The Petroleum Products Retail Outlet Owners Association of Nigeria (PETROAN) has warned that its members may abandon Dangote Refinery for alternative sources following its decision to sell petroleum products exclusively in dollars.
Speaking to newsmen on Thursday, PETROAN’s National President, Billy Gillis-Harry, criticized the move, emphasizing that Nigeria’s downstream petroleum market is prepared for any disruptions.
He stated that if Dangote Refinery’s pricing becomes uncompetitive due to the shift away from Naira sales, retailers and marketers would explore alternatives such as the Nigerian National Petroleum Company Limited (NNPC) or imported petroleum products.
“The market is making preparations for any surprises. So, if there are surprises, we’ll have alternatives to go to,” Gillis-Harry said.

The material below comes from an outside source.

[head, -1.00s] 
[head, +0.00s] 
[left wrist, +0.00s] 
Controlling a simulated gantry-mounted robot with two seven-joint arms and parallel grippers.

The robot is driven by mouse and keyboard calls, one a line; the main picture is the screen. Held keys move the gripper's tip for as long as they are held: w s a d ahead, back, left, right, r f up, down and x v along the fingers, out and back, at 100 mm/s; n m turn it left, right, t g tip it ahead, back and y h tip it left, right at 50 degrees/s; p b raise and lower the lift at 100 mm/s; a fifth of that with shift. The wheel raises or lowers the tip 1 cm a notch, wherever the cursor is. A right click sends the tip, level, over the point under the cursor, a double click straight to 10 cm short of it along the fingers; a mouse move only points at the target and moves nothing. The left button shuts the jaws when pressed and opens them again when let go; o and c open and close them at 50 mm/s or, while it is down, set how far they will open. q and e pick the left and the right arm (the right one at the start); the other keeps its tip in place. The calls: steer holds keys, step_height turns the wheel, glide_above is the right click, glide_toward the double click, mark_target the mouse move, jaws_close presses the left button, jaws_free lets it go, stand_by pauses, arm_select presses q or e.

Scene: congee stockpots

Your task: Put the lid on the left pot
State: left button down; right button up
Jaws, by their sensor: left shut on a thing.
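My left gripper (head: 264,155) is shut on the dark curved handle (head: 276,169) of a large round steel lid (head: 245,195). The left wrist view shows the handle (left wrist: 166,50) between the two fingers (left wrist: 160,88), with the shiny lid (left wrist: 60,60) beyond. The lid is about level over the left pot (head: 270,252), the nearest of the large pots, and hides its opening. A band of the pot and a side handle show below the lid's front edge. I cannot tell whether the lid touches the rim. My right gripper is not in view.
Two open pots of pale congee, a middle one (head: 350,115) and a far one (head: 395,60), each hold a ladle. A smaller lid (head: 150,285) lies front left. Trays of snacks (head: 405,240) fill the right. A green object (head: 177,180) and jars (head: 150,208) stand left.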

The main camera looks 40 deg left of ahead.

He highlighted possible options, including NNPC, the Azikel refinery in Bayelsa—which is upgrading to 25,000 metric tonnes per day—and fuel importation.
Dangote Refinery announced on Wednesday that it would no longer sell petroleum products in Naira, following unresolved negotiations with NNPC over the Naira-for-crude arrangement.
The decision by Dangote Refinery has raised concerns about a potential hike in petrol prices, adding further uncertainty to Nigeria’s downstream oil sector.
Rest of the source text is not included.